WHAT IS BEING ASKED
Exactly repeat the lines starting at the one that holds "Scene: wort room" and ending at the one that holds "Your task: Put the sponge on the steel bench". Both end lines count; leave out everything else.

Dataset entries:

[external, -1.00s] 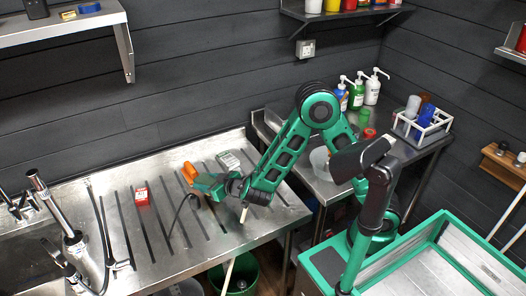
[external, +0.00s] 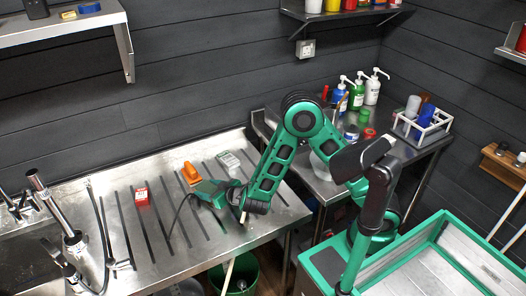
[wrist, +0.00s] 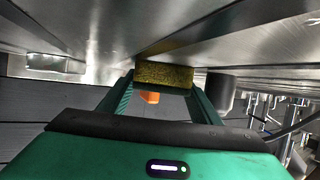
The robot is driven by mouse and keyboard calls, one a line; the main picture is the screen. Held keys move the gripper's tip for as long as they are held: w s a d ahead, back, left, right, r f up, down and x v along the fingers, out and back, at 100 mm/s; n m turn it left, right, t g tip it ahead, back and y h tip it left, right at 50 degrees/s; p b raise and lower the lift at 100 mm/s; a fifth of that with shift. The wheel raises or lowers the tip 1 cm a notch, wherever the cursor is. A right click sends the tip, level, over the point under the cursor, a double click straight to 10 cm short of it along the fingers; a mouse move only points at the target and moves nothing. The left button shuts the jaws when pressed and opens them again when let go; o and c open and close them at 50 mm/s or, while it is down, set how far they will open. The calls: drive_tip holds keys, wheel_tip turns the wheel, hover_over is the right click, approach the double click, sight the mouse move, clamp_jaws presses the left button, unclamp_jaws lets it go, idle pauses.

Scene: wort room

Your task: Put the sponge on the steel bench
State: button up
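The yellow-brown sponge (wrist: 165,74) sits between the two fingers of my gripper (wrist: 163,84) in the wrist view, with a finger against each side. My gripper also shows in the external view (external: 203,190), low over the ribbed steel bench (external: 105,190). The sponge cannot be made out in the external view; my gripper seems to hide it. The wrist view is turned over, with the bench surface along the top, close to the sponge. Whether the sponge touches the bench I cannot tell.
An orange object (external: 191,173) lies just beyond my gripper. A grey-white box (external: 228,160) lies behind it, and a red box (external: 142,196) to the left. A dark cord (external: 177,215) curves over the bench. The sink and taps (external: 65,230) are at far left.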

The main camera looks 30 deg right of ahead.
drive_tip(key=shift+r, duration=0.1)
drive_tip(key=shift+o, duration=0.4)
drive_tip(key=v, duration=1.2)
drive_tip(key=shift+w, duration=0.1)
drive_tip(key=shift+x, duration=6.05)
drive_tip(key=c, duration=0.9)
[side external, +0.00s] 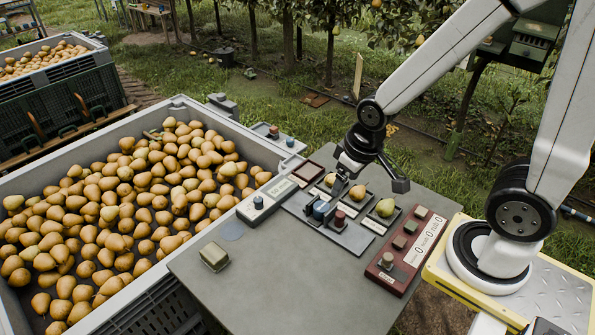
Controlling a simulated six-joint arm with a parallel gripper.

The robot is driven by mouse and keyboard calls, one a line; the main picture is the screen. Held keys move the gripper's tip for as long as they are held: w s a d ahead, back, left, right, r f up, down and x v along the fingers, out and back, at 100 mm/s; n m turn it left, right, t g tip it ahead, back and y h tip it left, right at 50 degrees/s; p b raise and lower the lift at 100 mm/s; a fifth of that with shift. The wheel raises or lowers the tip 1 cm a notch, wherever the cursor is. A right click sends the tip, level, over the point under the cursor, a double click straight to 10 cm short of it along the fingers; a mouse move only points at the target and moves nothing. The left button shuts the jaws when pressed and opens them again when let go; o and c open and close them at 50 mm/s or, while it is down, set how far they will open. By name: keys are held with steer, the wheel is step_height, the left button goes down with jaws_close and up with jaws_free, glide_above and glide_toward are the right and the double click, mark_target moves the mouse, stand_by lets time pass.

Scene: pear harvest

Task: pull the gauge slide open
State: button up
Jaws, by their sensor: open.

SOLUTION FOR THIS TASK
Scene: wort room

Your task: Put the sponge on the steel bench

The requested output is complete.